## GIVEN PROBLEM
Write out the data below in full. Keep it exact.

[Stored dataset items]
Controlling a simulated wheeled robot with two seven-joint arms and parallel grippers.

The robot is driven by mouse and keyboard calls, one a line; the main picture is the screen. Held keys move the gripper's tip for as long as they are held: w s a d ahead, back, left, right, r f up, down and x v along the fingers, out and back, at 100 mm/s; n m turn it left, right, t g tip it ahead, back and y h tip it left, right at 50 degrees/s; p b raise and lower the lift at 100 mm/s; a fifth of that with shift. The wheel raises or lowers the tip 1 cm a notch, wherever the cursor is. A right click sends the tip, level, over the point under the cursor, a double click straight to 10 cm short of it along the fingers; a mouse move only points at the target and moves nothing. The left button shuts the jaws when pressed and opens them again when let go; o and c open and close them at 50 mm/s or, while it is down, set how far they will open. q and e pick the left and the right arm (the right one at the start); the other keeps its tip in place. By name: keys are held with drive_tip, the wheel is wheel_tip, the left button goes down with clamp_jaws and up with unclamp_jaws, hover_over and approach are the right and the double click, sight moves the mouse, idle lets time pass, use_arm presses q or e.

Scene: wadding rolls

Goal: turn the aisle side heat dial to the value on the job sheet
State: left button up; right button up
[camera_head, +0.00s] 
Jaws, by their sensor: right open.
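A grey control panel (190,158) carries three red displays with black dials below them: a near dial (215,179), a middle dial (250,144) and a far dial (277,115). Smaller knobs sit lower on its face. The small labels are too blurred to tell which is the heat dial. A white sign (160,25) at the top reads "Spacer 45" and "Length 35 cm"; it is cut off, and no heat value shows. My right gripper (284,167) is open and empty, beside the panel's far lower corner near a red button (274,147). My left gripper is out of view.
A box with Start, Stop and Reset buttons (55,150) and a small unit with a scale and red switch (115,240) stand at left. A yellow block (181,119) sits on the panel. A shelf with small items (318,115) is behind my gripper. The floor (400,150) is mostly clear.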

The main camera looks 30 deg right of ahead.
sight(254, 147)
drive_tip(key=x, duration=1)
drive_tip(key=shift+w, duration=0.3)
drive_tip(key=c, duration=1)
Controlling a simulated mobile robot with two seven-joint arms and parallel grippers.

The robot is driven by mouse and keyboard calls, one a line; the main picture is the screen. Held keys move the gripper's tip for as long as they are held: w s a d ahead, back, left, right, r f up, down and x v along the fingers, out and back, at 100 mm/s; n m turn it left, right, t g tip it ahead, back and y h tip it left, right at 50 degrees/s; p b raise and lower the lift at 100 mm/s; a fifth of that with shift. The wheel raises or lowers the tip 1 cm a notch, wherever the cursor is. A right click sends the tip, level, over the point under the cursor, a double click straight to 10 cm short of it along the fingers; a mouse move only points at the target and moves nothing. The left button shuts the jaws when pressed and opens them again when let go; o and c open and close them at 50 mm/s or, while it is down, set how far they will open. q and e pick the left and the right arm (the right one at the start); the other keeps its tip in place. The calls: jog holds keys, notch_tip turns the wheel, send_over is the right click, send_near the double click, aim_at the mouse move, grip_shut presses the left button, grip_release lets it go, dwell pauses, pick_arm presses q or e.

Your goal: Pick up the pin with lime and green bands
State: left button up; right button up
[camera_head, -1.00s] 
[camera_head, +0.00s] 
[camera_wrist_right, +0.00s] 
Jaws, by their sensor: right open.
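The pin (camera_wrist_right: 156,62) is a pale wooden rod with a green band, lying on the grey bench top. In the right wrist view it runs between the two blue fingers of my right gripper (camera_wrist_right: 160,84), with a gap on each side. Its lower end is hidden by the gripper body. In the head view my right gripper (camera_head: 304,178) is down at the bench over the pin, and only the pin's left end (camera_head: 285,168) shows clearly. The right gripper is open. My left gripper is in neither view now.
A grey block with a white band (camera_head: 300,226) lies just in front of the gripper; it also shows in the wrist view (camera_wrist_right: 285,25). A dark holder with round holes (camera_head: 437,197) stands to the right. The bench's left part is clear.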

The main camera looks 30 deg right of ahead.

## ANSWER BELOW
Controlling a simulated wheeled robot with two seven-joint arms and parallel grippers.

The robot is driven by mouse and keyboard calls, one a line; the main picture is the screen. Held keys move the gripper's tip for as long as they are held: w s a d ahead, back, left, right, r f up, down and x v along the fingers, out and back, at 100 mm/s; n m turn it left, right, t g tip it ahead, back and y h tip it left, right at 50 degrees/s; p b raise and lower the lift at 100 mm/s; a fifth of that with shift. The wheel raises or lowers the tip 1 cm a notch, wherever the cursor is. A right click sends the tip, level, over the point under the cursor, a double click straight to 10 cm short of it along the fingers; a mouse move only points at the target and moves nothing. The left button shuts the jaws when pressed and opens them again when let go; o and c open and close them at 50 mm/s or, while it is down, set how far they will open. q and e pick the left and the right arm (the right one at the start); the other keeps its tip in place. By name: keys are held with drive_tip, the wheel is wheel_tip, the left button goes down with clamp_jaws and up with unclamp_jaws, hover_over and approach are the right and the double click, sight moves the mouse, idle lets time pass, use_arm presses q or e.

Scene: wadding rolls

Goal: turn the aisle side heat dial to the value on the job sheet
State: left button up; right button up
[camera_head, +0.00s] 
Jaws, by their sensor: right open.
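A grey control panel (190,158) carries three red displays with black dials below them: a near dial (215,179), a middle dial (250,144) and a far dial (277,115). Smaller knobs sit lower on its face. The small labels are too blurred to tell which is the heat dial. A white sign (160,25) at the top reads "Spacer 45" and "Length 35 cm"; it is cut off, and no heat value shows. My right gripper (284,167) is open and empty, beside the panel's far lower corner near a red button (274,147). My left gripper is out of view.
A box with Start, Stop and Reset buttons (55,150) and a small unit with a scale and red switch (115,240) stand at left. A yellow block (181,119) sits on the panel. A shelf with small items (318,115) is behind my gripper. The floor (400,150) is mostly clear.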

The main camera looks 30 deg right of ahead.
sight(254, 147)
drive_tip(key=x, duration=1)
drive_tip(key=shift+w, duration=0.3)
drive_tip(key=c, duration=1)
Controlling a simulated mobile robot with two seven-joint arms and parallel grippers.

The robot is driven by mouse and keyboard calls, one a line; the main picture is the screen. Held keys move the gripper's tip for as long as they are held: w s a d ahead, back, left, right, r f up, down and x v along the fingers, out and back, at 100 mm/s; n m turn it left, right, t g tip it ahead, back and y h tip it left, right at 50 degrees/s; p b raise and lower the lift at 100 mm/s; a fifth of that with shift. The wheel raises or lowers the tip 1 cm a notch, wherever the cursor is. A right click sends the tip, level, over the point under the cursor, a double click straight to 10 cm short of it along the fingers; a mouse move only points at the target and moves nothing. The left button shuts the jaws when pressed and opens them again when let go; o and c open and close them at 50 mm/s or, while it is down, set how far they will open. q and e pick the left and the right arm (the right one at the start); the other keeps its tip in place. The calls: jog holds keys, notch_tip turns the wheel, send_over is the right click, send_near the double click, aim_at the mouse move, grip_shut presses the left button, grip_release lets it go, dwell pauses, pick_arm presses q or e.

Your goal: Pick up the pin with lime and green bands
State: left button up; right button up
[camera_head, -1.00s] 
[camera_head, +0.00s] 
[camera_wrist_right, +0.00s] 
Jaws, by their sensor: right open.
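The pin (camera_wrist_right: 156,62) is a pale wooden rod with a green band, lying on the grey bench top. In the right wrist view it runs between the two blue fingers of my right gripper (camera_wrist_right: 160,84), with a gap on each side. Its lower end is hidden by the gripper body. In the head view my right gripper (camera_head: 304,178) is down at the bench over the pin, and only the pin's left end (camera_head: 285,168) shows clearly. The right gripper is open. My left gripper is in neither view now.
A grey block with a white band (camera_head: 300,226) lies just in front of the gripper; it also shows in the wrist view (camera_wrist_right: 285,25). A dark holder with round holes (camera_head: 437,197) stands to the right. The bench's left part is clear.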

The main camera looks 30 deg right of ahead.

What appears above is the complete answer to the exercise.